Moving on, the show almost allows itself to become pleasant, with Ethan and Sam tenderly trying out being a couple for real – although when Ethan and Lisa clear their furniture from Max’s garage, boundaries are, shall we say, blurred.
Stand-out episodes include a hilariously bad bachelor party to Atlantic City – male strippers hide in every room – and a Fourth of July party that ends up with a firework destroying a kitchen; kudos to the writers that painting over the scorch marks later becomes a moment of poignancy.
Supporting characters get slightly more to do this time round too. Womanising lawyer Nick (Nat Faxon) – the show’s Joey character – gets involved with a woman his own age (so he turns up stoned and late to her dinner parties) and then moves onto expressing his long-held feelings for… well, spoilers. It all works well, and Nick, fleshed out and less clichéd, has many of the season’s most memorable scenes.
The same can’t be said for Marianne (Jae Suh Park), who continues her thankless task of being this show’s Phoebe, only with less warmth. As in Season 1, she exists purely to make situations more awkward as she blunders about being tactless and unaware. There are, to be sure, many funny moments, but she’s still annoying as all hell, and the plotline with her base-jumping boyfriend is the season’s weakest strand.

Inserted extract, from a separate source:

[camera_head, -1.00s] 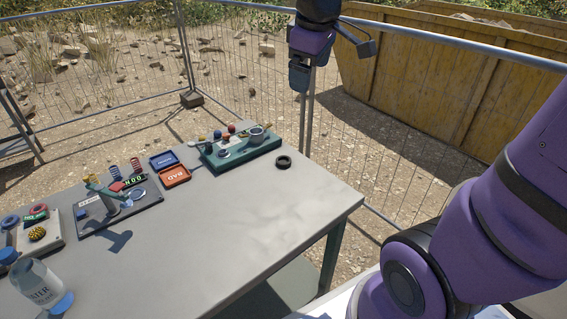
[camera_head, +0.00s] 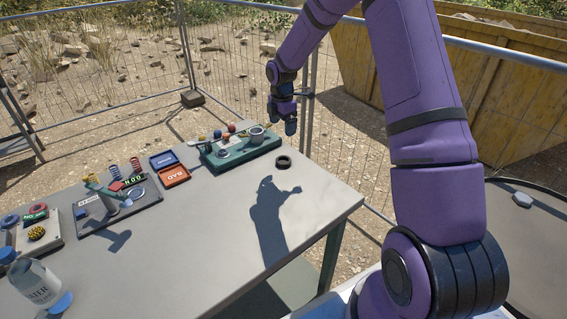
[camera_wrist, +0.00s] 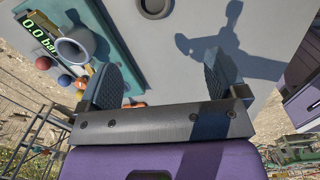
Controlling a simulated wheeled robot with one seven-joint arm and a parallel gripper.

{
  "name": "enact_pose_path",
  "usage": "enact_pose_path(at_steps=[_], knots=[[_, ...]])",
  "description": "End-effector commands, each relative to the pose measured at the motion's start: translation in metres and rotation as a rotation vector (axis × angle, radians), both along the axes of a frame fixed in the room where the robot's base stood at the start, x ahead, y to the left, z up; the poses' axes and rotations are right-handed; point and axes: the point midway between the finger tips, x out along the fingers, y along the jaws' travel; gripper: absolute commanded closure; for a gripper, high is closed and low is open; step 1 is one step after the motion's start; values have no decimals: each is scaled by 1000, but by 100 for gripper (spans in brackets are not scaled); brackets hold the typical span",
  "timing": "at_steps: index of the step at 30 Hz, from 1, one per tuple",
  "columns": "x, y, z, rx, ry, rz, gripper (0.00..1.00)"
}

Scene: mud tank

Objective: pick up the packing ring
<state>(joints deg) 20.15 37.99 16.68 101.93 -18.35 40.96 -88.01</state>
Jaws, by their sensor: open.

It’s nevertheless very watchable and binge-worthy, with many laugh-out-loud moments and a sprinkling of pathos. The end-point for the season is pretty predictable (most people will see it coming in Episode 2) and downright depressing but – unlike at the end of last season – this time, we’d quite like to see how it turns out.
Friends from College: Season 1 and 2 is available on Netflix UK, as part of an £9.99 monthly subscription.